Citola Blog

Climate Conference: The Real Story

The Citola management team has been truly excited by the enthusiasm demonstrated in the London financial community for our offering. Citola CEO Angus MacNee and the team have been at meetings with large financial institutions and international banks, and the level of interest demonstrated has been extremely high.

One particularly engaging – and non-confidential – get-together involved Advance, a network of Australian professionals dedicated to the cause of promoting Australia and Australian business around the world.

A seminar entitled “International Climate Negotiations After COP15 “ featured presentations from a couple of panellists, Anthony Hobley, a partner in the international law firm, Norton Rose, and Geoff Sinclair, head of carbon sales and trading at Standard Bank. The discussion was very impressively moderated by James Cameron – not the movie director, but the vice chairman of Climate Change Capital. Cameron spoke himself and then focused the discussion on what the outcome (or lack of it) from last December’s climate-change conference in Copenhagen might mean for Australia and the Carbon Pollution Reduction Scheme (CPRS).

It was fascinating to get a fly-on-the-wall view of events at the conference. Cameron intimated that a prime cause of the failure to reach any meaningful agreement was the logistical nightmare of the conference arrangements. The Danish government and the United Nations together could have done better (although Cameron used somewhat more forthright language). The media played an intrusive role; there was an entrance system that didn’t seem to do anything other than create queues outside and leave the hall itself largely empty (and it got worse in the second week when the heads of state arrived with their own security teams); there were no break-out areas to facilitate private discussion. In short, there was no hope of any sort of agreement being reached for banal, logistical reasons. How depressing is that?

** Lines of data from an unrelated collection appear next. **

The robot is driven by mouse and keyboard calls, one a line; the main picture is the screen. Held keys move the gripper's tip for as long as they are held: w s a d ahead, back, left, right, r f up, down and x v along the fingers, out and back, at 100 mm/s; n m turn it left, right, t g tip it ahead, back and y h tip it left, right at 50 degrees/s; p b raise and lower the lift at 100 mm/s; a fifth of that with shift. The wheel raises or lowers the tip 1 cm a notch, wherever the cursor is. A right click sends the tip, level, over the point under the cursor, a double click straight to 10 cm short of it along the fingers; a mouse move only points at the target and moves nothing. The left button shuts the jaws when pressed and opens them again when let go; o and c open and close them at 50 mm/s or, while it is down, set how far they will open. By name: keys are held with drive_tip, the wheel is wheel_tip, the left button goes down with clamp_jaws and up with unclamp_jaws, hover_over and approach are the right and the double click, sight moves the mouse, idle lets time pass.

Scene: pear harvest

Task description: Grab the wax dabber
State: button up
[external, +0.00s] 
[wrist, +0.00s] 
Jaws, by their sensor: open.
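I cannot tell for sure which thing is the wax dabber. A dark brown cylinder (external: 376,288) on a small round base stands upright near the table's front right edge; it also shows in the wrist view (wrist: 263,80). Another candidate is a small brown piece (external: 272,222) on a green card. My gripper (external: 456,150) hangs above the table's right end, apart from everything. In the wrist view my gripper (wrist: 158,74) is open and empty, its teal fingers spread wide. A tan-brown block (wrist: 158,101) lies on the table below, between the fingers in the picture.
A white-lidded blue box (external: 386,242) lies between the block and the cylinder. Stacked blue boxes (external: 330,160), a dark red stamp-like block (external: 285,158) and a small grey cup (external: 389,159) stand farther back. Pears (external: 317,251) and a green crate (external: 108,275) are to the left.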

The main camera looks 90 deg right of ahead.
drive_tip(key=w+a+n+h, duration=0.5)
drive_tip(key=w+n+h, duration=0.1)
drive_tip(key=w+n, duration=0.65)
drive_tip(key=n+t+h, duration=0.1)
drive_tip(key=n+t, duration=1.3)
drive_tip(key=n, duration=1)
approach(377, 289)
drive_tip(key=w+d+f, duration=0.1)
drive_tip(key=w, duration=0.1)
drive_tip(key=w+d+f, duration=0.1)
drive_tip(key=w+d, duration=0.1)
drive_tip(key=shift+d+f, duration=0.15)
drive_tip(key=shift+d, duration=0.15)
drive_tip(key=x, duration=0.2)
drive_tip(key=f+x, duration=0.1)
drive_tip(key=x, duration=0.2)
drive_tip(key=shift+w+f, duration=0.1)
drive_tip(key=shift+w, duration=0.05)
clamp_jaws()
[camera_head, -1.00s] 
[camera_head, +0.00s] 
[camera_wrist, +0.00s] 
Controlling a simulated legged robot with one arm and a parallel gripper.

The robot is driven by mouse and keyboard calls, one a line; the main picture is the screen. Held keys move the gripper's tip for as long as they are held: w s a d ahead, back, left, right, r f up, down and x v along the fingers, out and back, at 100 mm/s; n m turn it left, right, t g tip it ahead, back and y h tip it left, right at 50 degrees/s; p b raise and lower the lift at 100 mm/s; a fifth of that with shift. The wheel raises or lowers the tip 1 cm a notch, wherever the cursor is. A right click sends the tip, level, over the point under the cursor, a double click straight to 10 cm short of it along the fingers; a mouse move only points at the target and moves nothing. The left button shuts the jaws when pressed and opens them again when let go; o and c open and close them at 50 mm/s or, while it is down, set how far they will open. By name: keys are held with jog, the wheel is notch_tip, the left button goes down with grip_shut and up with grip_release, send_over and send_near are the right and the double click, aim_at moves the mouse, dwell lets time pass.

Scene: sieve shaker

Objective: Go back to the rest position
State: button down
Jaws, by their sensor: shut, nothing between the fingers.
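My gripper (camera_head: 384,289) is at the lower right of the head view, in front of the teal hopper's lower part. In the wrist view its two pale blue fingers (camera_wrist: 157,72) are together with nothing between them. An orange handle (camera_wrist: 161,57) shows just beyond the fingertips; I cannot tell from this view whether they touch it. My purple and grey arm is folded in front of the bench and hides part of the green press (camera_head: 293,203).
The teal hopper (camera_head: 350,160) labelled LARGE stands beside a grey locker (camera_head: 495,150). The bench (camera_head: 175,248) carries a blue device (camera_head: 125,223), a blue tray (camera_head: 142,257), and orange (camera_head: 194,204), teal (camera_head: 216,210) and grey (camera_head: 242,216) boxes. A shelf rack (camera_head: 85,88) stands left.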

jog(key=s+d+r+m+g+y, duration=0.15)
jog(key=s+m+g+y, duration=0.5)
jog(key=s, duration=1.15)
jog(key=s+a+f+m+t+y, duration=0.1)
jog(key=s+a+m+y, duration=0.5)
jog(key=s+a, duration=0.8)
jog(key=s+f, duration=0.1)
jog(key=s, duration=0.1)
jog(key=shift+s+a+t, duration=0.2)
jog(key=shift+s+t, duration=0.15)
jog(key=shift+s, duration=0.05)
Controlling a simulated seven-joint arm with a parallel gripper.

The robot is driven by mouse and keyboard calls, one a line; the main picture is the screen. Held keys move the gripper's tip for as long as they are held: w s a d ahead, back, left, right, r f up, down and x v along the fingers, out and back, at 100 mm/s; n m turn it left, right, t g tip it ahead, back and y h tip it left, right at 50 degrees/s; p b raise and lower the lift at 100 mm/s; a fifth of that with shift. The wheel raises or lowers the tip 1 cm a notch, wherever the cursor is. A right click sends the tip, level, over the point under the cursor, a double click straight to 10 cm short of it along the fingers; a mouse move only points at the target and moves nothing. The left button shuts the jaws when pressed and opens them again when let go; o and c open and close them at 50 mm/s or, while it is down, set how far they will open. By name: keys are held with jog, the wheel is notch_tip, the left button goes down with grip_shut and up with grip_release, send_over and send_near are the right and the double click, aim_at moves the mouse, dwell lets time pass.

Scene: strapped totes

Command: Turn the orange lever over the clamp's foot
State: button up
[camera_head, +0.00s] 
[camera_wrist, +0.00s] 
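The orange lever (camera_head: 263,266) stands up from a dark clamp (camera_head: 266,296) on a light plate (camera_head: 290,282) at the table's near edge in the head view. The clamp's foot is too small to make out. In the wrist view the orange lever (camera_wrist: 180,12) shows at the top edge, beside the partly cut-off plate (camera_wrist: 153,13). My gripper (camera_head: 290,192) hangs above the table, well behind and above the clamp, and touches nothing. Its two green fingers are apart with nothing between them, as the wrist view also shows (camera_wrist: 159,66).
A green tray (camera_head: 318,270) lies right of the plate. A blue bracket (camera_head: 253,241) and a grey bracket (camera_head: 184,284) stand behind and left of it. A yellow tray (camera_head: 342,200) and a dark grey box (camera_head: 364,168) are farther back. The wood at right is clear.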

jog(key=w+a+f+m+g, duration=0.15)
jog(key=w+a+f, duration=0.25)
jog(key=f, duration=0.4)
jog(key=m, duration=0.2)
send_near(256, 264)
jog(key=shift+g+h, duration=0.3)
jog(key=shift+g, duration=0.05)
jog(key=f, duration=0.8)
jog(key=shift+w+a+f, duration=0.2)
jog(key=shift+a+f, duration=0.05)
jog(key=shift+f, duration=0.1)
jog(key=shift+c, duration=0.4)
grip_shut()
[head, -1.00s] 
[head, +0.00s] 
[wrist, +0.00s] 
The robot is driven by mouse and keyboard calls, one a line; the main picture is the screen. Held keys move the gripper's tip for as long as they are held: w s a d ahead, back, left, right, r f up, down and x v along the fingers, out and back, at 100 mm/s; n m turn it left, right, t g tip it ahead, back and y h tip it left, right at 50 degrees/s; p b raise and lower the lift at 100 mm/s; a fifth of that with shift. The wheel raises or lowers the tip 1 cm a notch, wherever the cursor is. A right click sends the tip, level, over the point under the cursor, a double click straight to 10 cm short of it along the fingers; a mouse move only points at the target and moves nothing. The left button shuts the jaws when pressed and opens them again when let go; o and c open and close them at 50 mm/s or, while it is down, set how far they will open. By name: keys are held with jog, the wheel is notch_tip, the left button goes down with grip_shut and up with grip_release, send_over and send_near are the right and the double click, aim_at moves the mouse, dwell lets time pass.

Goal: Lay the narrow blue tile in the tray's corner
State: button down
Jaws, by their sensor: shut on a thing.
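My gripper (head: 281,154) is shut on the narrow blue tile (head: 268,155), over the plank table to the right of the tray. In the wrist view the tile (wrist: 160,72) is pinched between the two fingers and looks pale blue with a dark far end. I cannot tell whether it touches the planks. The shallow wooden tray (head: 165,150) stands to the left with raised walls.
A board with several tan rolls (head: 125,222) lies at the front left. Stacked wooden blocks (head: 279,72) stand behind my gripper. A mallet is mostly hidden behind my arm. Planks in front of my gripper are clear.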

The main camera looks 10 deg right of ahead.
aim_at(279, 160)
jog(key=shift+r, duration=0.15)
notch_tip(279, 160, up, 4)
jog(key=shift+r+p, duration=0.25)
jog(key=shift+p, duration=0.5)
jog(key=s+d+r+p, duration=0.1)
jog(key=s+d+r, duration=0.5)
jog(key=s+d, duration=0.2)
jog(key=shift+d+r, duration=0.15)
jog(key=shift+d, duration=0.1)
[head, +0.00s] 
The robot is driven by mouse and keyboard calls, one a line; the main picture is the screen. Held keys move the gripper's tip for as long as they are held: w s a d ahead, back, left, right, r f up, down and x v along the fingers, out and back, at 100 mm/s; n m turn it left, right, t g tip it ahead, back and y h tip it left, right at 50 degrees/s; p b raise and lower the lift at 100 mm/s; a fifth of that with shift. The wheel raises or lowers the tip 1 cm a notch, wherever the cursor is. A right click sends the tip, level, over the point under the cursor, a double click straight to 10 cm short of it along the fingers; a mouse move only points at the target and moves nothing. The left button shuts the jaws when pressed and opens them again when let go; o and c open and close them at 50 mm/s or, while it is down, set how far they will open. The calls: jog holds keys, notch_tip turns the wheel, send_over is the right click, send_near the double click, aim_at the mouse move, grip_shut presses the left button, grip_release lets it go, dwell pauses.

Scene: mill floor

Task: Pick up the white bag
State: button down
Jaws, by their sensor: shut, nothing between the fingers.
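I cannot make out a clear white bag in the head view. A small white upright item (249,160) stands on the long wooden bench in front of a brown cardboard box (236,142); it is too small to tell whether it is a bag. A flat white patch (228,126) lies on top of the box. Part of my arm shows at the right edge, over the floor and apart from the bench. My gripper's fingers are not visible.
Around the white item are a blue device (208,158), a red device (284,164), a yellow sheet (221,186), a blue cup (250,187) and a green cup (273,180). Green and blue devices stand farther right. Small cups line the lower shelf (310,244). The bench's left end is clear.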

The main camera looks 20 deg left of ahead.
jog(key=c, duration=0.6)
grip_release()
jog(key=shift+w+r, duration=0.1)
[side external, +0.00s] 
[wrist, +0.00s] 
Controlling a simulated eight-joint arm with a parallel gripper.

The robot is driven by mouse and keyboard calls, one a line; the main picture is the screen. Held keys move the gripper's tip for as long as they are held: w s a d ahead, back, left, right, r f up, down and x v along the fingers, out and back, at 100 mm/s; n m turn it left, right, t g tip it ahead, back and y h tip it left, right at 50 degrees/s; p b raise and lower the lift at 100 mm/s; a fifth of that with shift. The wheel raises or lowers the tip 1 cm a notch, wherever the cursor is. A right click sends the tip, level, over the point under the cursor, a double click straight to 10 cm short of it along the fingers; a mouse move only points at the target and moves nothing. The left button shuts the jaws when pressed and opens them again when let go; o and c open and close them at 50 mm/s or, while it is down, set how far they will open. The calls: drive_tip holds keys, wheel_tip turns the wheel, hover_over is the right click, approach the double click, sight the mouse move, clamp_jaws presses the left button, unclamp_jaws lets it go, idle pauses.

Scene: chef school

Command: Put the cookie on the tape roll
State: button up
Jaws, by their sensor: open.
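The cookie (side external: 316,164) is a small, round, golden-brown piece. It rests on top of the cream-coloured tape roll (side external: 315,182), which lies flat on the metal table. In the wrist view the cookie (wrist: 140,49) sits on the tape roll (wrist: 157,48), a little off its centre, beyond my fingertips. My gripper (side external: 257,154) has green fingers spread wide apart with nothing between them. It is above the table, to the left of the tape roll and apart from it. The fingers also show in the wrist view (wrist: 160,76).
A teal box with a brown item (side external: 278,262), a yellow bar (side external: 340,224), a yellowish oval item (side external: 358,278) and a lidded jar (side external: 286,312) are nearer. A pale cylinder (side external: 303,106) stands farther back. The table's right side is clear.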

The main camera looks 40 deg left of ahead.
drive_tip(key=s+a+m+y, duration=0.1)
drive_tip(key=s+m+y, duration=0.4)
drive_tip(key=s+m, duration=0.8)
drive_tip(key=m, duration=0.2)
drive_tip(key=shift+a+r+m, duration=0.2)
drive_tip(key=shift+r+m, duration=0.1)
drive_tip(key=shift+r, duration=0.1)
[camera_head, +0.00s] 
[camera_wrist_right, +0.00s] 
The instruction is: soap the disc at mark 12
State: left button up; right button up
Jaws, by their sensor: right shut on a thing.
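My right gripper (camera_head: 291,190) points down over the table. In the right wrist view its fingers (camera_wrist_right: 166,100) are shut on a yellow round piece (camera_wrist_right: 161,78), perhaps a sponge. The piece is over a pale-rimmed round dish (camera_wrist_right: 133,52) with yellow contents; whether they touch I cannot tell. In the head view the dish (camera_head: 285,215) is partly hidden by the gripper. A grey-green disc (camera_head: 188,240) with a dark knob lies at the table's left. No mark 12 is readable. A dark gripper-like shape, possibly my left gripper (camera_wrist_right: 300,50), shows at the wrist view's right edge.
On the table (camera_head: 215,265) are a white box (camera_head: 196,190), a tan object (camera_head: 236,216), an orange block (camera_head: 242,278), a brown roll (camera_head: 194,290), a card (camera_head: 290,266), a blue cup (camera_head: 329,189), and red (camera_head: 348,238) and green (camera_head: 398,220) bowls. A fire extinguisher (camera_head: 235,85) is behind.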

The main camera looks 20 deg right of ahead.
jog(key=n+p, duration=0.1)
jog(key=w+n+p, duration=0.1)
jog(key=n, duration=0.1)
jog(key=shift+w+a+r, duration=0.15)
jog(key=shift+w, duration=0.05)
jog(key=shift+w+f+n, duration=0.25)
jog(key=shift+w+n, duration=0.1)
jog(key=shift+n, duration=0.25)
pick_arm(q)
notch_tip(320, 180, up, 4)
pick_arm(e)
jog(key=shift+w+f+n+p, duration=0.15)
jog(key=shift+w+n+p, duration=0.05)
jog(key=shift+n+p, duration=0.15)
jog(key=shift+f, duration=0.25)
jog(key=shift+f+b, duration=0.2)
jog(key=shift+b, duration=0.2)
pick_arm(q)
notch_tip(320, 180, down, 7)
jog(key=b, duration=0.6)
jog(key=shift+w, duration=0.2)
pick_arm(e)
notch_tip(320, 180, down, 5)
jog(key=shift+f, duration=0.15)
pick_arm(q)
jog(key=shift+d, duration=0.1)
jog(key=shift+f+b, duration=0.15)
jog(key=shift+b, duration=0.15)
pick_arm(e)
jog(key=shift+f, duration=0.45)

A more positive aspect of the discussion was the theme that carbon taxes won’t work, while a carbon market will make a difference. The consensus view was that no individual government is ever going to set a carbon tax so high that it will change corporate behaviour. The simple tactic will be for companies to change location to lower-tax venues. However, a carbon market makes sense to business people – who like the mechanism, see the market as an efficient mediator of money, business and politics, and understand the basics of how it all works. The feeling was that the CPRS would go through, and that reforestation projects (REDD) are also attracting much interest from corporates and banks' carbon-trading desks alike.

All of which leaves Citola very well placed. As ever, the real business gets done in the informal talks after the main events at these organised get-togethers. Sorry to tantalise, but all we can say right now is that the reaction to Citola’s model was really positive.